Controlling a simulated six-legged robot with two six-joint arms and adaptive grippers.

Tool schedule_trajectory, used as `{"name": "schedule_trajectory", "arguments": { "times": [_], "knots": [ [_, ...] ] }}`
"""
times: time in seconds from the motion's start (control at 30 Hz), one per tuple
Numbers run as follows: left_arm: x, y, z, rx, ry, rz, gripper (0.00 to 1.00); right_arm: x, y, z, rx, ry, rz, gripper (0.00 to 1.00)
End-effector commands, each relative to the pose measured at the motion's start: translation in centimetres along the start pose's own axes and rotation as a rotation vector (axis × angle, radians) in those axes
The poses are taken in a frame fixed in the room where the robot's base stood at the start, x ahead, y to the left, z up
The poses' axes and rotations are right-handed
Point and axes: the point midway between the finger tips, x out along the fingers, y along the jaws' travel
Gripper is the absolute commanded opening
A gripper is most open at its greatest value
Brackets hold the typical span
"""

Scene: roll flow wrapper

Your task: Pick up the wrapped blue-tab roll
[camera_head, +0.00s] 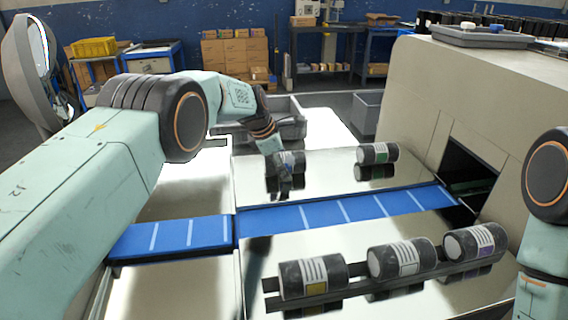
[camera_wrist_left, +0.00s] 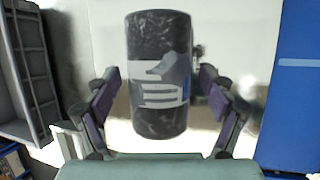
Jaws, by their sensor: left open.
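A dark wrapped roll (camera_head: 297,159) with a white label lies on the shiny surface behind the blue belt, partly hidden by my left gripper (camera_head: 281,176). In the left wrist view the same roll (camera_wrist_left: 158,50) stands between the two fingers of my left gripper (camera_wrist_left: 159,84), with bare gaps on both sides. Its label carries white bars and grey shapes, with a small bluish patch at the right edge. My left gripper is open and holds nothing. Only part of my right arm shows at the right edge; its gripper is out of view.
A green-tab roll (camera_head: 377,153) lies to the right on the same surface. The blue belt (camera_head: 340,210) runs into the beige machine (camera_head: 440,90). A front rack (camera_head: 420,274) holds three rolls. A grey bin (camera_head: 291,127) stands behind the gripper.

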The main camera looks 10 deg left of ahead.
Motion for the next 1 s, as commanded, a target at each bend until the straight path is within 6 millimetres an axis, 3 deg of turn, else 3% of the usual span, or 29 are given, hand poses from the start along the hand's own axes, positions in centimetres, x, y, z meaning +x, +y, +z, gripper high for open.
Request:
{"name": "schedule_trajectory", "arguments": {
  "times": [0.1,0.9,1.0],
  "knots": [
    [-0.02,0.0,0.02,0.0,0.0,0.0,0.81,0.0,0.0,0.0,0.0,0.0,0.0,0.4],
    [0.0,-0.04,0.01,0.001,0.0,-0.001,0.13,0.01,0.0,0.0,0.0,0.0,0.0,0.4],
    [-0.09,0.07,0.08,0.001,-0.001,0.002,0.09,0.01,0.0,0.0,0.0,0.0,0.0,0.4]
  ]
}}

================================

Job: Starting with the first line of the data above, copy each line exactly until you reach the line with "times: time in"; include that line as well.

Solution to this exercise:
Controlling a simulated six-legged robot with two six-joint arms and adaptive grippers.

Tool schedule_trajectory, used as `{"name": "schedule_trajectory", "arguments": { "times": [_], "knots": [ [_, ...] ] }}`
"""
times: time in seconds from the motion's start (control at 30 Hz), one per tuple

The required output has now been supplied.